The Exorcist (1973) is still one of the scariest horror films of all time, with many fans still unable to watch the story of Regan MacNeil (Linda Blair) from beginning to end. But now it seems this terrifying story is going to be toned down for television. It won’t just be adapted for television viewers, but will also be rewritten as a serialized series that will revolve around two men (no word on whether or not they will even be men of the cloth) aiding a family experiencing demonic possession.
For The Exorcist, the devil is in the details
The modernized reboot will be an adaptation of William Peter Blatty’s novel, The Exorcist, which was published in 1971 by Harper & Row, though the 1973 film’s screenplay was also written by the author. The series will be comprised of one-hour long episodes to be written by Jeremy Slater, who has limited experience with The Lazarus Effect (2015) and the Fantastic Four reboot. Slater will also join James Robinson and David Robinson as executive producers on the project for 20th Century Fox Television in association with Morgan Creek Productions.
It doesn’t take a genius to see a recipe for disaster in these specifics, even if it is early in the pre-production stages. An inexperienced writer being asked to create a reboot for The Exorcist seems to be 2oth Century Fox’s way of dooming the project before it has even begun. Aside from bringing virtual unknowns to the project, creating a made for television reboot of The Exorcist will require eliminating all of the aspects that continues to make the film such a huge success. It cannot be scary, while also being suitable for television.
While the studio has yet to choose a director, or directors, as the case may be, and a premiere date is still a long way off, it seems unlikely that even the most skilled director can make a television-based reboot of The Exorcist as thrilling and as dramatically compelling as the full-length feature film.
What will a made for television reboot mean for The Exorcist?

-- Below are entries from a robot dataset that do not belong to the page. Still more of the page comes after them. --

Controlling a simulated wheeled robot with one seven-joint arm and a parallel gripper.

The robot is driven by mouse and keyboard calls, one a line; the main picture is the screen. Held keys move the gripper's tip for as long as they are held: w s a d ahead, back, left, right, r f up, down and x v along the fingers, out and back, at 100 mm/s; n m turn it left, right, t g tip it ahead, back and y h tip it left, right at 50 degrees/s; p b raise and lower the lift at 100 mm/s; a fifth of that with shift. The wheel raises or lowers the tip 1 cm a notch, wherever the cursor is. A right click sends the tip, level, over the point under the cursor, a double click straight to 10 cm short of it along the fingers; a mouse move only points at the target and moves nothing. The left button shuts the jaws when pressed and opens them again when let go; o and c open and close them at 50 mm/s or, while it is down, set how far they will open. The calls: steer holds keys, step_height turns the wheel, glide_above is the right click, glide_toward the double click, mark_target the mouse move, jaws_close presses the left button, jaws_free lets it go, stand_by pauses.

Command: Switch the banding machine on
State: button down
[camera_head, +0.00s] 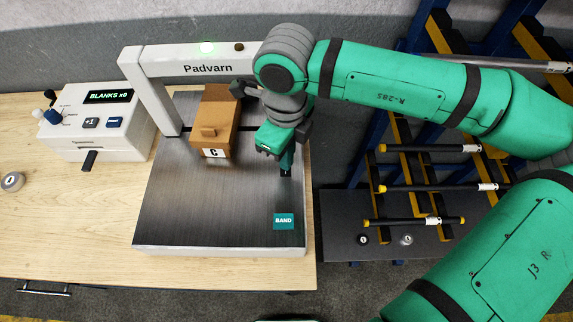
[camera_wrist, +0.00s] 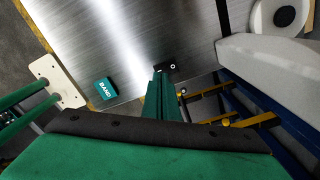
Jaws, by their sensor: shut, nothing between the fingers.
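The banding machine (camera_head: 150,215), marked Padvarn, has a steel top and a white arch (camera_head: 180,68). A teal BAND button (camera_head: 284,221) sits at the top's front right and also shows in the wrist view (camera_wrist: 106,90). My gripper (camera_head: 286,173) is shut and empty, pointing down over the right side of the top, behind the button. In the wrist view a small black part with a pale ring (camera_wrist: 168,66) is at my fingertips (camera_wrist: 160,73); I cannot tell whether they touch.
A brown box (camera_head: 214,125) marked C stands under the arch, left of my gripper. A white control box (camera_head: 98,120) reading BLANKS x0 is at left. A rack with black and yellow bars (camera_head: 430,188) stands at right. The front left of the steel top is clear.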

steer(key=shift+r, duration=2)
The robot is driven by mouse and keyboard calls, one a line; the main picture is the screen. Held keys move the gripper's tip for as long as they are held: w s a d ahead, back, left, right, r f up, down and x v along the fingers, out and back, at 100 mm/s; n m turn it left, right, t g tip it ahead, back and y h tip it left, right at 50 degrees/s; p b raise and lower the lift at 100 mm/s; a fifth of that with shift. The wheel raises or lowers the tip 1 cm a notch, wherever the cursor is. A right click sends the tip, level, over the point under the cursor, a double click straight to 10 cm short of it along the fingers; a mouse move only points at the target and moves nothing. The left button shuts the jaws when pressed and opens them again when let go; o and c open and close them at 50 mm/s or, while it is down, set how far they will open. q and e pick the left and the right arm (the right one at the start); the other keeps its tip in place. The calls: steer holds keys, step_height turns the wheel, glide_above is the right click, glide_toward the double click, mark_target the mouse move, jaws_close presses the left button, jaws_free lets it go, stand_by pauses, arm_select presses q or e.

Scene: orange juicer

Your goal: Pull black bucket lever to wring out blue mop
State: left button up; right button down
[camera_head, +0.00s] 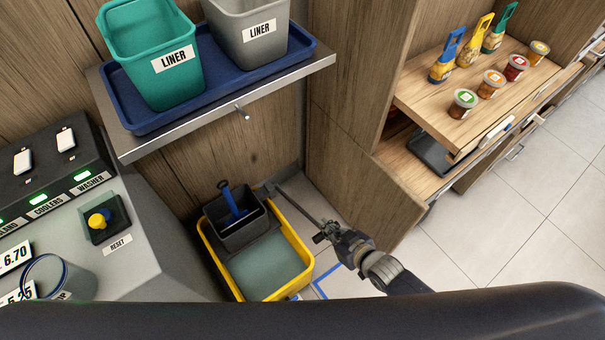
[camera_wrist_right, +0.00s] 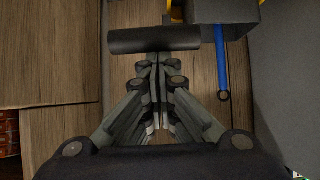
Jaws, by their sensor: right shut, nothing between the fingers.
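A yellow bucket (camera_head: 301,247) stands on the floor with a dark wringer box (camera_head: 239,236) on its far end. A blue mop (camera_head: 234,206) stands tilted in the wringer; its blue handle (camera_wrist_right: 222,62) shows in the right wrist view. The black lever (camera_head: 298,205) runs from the wringer's right side toward my right gripper (camera_head: 322,232). In the right wrist view, the lever's dark bar (camera_wrist_right: 150,39) lies crosswise just beyond the tips of my right gripper (camera_wrist_right: 155,62). The fingers are shut and empty; I cannot tell whether they touch the bar. My left gripper is out of view.
A shelf (camera_head: 300,72) above the bucket bears a blue tray (camera_head: 145,124) with green and grey liners. A grey control counter (camera_head: 150,235) stands at left, a wooden cabinet (camera_head: 365,185) at right. Blue tape (camera_head: 320,290) marks the floor beside the bucket. Tiled floor is clear at right.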

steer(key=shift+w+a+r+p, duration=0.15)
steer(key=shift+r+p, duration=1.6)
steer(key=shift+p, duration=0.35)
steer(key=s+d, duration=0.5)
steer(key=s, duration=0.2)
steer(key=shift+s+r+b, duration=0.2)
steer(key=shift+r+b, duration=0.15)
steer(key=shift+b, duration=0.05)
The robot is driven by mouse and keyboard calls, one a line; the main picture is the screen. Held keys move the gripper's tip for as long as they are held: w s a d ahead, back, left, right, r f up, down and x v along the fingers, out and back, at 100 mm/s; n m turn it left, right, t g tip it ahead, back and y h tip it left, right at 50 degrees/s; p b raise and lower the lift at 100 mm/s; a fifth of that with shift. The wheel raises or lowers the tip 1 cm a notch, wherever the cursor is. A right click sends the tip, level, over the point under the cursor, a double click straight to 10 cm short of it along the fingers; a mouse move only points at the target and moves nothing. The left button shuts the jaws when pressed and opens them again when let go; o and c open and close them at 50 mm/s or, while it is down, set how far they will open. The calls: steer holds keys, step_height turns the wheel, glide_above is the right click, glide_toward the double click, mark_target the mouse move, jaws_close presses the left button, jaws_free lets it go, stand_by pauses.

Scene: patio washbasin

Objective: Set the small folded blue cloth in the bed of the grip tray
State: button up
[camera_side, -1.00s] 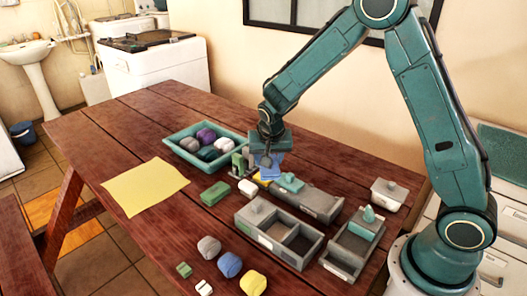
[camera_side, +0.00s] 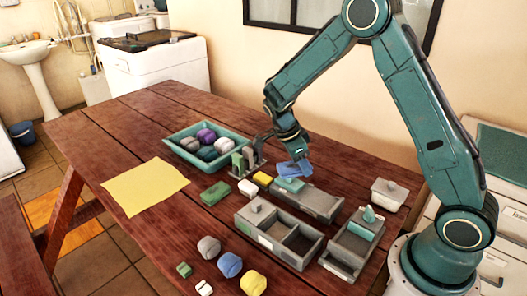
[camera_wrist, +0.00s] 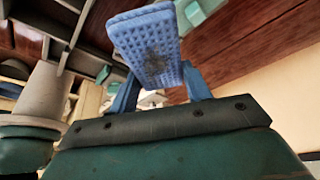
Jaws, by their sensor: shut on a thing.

William Peter Blatty wrote The Exorcist, based upon a 1949 case of demonic possession that he learned about while attending Georgetown University in 1950. The book was re-published on its 40th anniversary in 2011. Mr. Blatty made some changes to the manuscript, prior to that reprinting, but the overall story remained untouched.
Based on that 1971 version, the film adaptation of The Exorcist frightened fans and thrilled critics so much that it was nominated for a total of 10 Oscars, winning two. The Exorcist also won four Golden Globe awards: Best Motion Picture – Drama, Best Supporting Actress – Linda Blair, Best Screenplay – William Peter Blatty, Best Director – William Friedkin.
Recreating the success and love for Blatty’s story in a reboot would require the ability to create a story of demonic possession unhindered by content restraints. Worthy of note, the unedited version of the 1973 film earned an X rating.
To present this story to television audiences will be a disaster, particularly after complaints have already been filed against FOX and FX for shows like American Horror Story and Scream Queens.
Maybe the scene in which Regan diddles herself with a crucifix will be omitted. Understandable. And the scene where Regan slaps her mother? That will have to go, as well. The spiderwalk with blood foaming from Regan’s mouth? Out. Cursing at the doctor is out as well.
On the bright side, they might just keep the scene in which the unnamed demon scrawls messages on Regan’s belly.
Other than that, we have little to look forward to, other than a drama about two men trying to keep child services from paying a visit to a dysfunctional family.
With a little luck, The Exorcist may last a little longer than FOX’s other film-to-television adaptation, Minority Report. It might even make it through a full season.